#### [OBJECTIVE]
Which lines hold the word "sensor"? Copy each one.

#### [SOURCE EXCERPT]
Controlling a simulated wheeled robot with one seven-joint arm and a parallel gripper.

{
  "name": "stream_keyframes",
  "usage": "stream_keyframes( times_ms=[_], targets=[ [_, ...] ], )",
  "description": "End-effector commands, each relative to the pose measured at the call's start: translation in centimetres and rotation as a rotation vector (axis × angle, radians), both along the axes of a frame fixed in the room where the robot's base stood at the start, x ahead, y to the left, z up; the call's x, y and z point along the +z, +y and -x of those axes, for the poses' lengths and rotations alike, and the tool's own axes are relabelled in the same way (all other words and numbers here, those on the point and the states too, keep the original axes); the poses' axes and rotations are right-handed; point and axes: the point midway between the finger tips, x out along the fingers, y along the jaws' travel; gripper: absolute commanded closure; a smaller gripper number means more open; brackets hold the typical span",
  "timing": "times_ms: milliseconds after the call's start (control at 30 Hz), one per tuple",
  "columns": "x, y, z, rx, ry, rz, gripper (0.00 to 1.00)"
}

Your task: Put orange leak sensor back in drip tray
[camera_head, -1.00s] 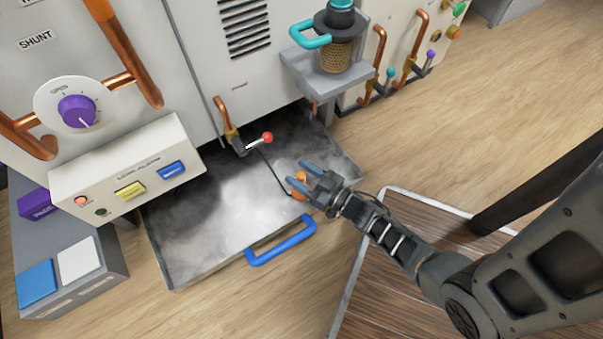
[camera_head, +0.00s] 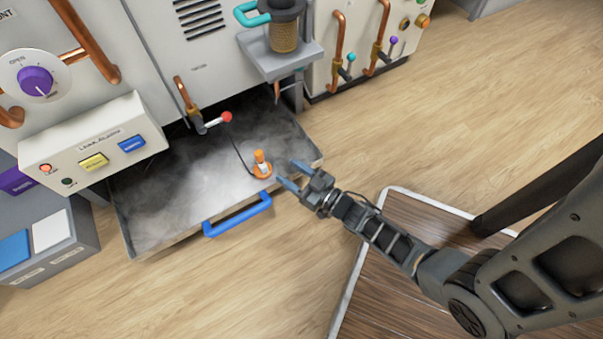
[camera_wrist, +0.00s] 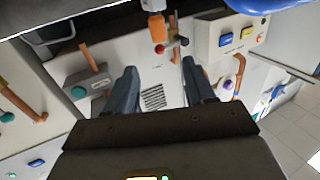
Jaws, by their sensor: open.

#### [RESPONSE]
Your task: Put orange leak sensor back in drip tray
Jaws, by their sensor: open.

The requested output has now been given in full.